By Adam Haigh
Jan. 11 (Bloomberg) -- U.K. stocks rose, led by raw- material producers, after Chinese trade figures added to signs the global economic recovery is accelerating.
BHP Billiton Ltd., the world’s biggest mining company, gained 1.5 percent as copper increased. BP Plc, Europe’s second-largest oil company, Cairn Energy Plc and Barclays Plc advanced more than 1 percent after Citigroup Inc. advised buying the shares.
The benchmark FTSE 100 Index rose 45.57, or 0.8 percent, to 5,579.81 as of 8:24 a.m. in London. The gauge surged 22 percent in 2009 for its biggest annual rally since 1997 and has rebounded 59 percent since March 3 as central banks cut interest rates to record lows and governments worldwide committed about $12 trillion to revive the economy. The FTSE All-Share Index and Ireland’s ISEQ Index also gained 0.8 percent today.
“We expect equities to strengthen further over the balance of 2010 as economic conditions continue to improve,” JP Morgan Cazenove strategists Darren Winder and Robert Griffiths wrote in a report to clients.
China yesterday said exports climbed 17.7 percent from a year earlier, the first increase in 14 months, and imports surged 55.9 percent. The third-largest economy grew an estimated 8.5 percent last year, leading the world out of the worst recession since World War II.
Miners Advance
BHP Billiton added 1.5 percent to 2,147 pence. Rio Tinto Group, the third largest mining company, gained 2.8 percent to 3,740 pence. Copper, lead, nickel and tin rallied in London.
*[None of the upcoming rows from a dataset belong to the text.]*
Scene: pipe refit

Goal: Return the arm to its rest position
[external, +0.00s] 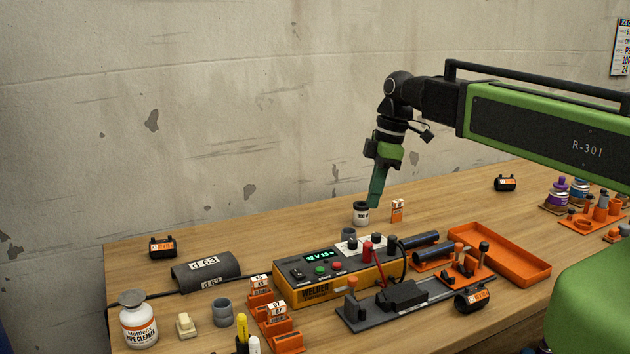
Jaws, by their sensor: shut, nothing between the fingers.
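My arm, green and black, reaches in from the right in the external view and bends down at the wrist. My gripper (376,193) points down above the back middle of the wooden bench. Its teal fingers are together with nothing between them. A small white and dark jar (360,213) stands on the bench just below and to the left of the fingertips. I cannot tell whether the tips touch it. A small orange and white box (397,210) stands to the right of the fingertips.
A yellow welder (330,285) stands mid-bench with cables and a clamp fixture (400,297) in front. An orange tray (500,254) lies to the right. A pipe cleaner bottle (137,322) and dark pipe (206,270) are at left. The space above the bench is clear.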

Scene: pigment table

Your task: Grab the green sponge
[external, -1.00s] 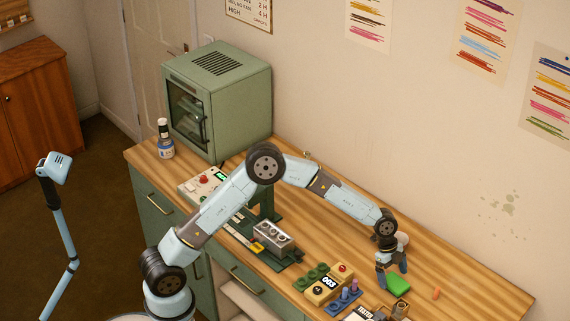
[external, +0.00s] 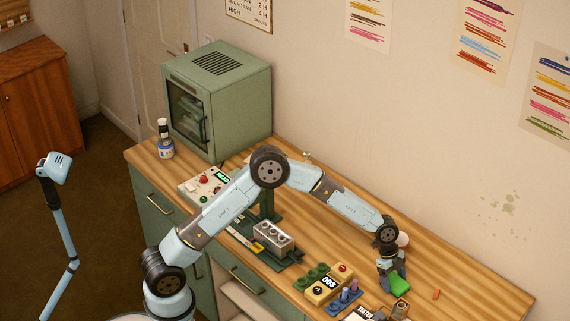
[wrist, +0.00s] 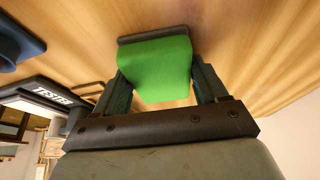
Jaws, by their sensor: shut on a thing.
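The green sponge (external: 399,285) is at the right part of the wooden table, at my gripper (external: 391,282). In the wrist view the sponge (wrist: 158,68) sits between the two fingers of my gripper (wrist: 162,85), which are shut on it. A dark strip shows along the sponge's far edge. Whether the sponge touches the table is hard to tell.
Left of my gripper stand a yellow box marked 003 (external: 323,291) and blue and pink pegs (external: 346,297). A TESTER panel (external: 361,314) lies in front. The table (external: 475,296) is clear further right.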

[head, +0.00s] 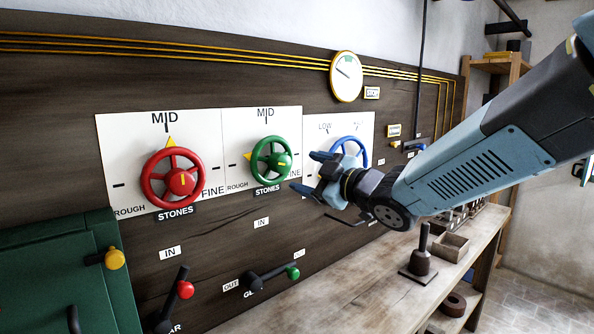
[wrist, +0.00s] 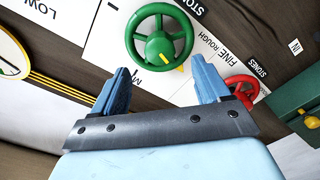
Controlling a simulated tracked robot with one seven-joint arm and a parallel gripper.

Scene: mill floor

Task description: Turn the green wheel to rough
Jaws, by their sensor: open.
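The green wheel (head: 271,159) is on a white plate marked MID at the top, ROUGH at lower left and FINE at lower right. Its yellow pointer (head: 247,156) is at the rim's left side, between MID and ROUGH. My gripper (head: 309,173) is open and empty, just right of the green wheel in the head view, in front of the panel and apart from the wheel. In the wrist view the green wheel (wrist: 159,37) shows beyond and between the fingers (wrist: 163,80), with the ROUGH label (wrist: 208,45) to its right.
A red wheel (head: 172,180), pointer at MID, is left of the green one. A blue wheel (head: 352,149) is partly hidden behind my gripper. Below are red (head: 185,289) and green (head: 292,273) knobbed levers. A wooden bench (head: 375,273) runs along the wall beneath.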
BP Plc added 1.1 percent to 628.2 pence and Cairn Energy advanced 3.5 percent to 374.4 pence after Citigroup Inc. raised its recommendation on both companies to “buy” from “hold” and lifted their “long-term” estimate for oil to $80 a barrel from $65.
Barclays, the U.K.’s second largest bank, gained 1.7 percent to 326 pence. Citigroup upgraded the shares to “buy” from “neutral.”
“In our view the market is applying too low a rating to Barclays’ earnings, considering these earnings to be ‘low quality,’ and continuing to view the stock as relatively ‘high risk,’” London-based Citigroup analyst Leigh Goodwin wrote in a report today.
SABMiller Plc dropped 1.9 percent to 1,804 pence after the world’s second-largest brewer lost out to rival Heineken NV in a bid for the beer division of Fomento Economico Mexicano SAB, or Femsa. Heineken agreed to buy the beer division of Femsa in an all-share transaction valued at 5.3 billion euros ($7.7 billion).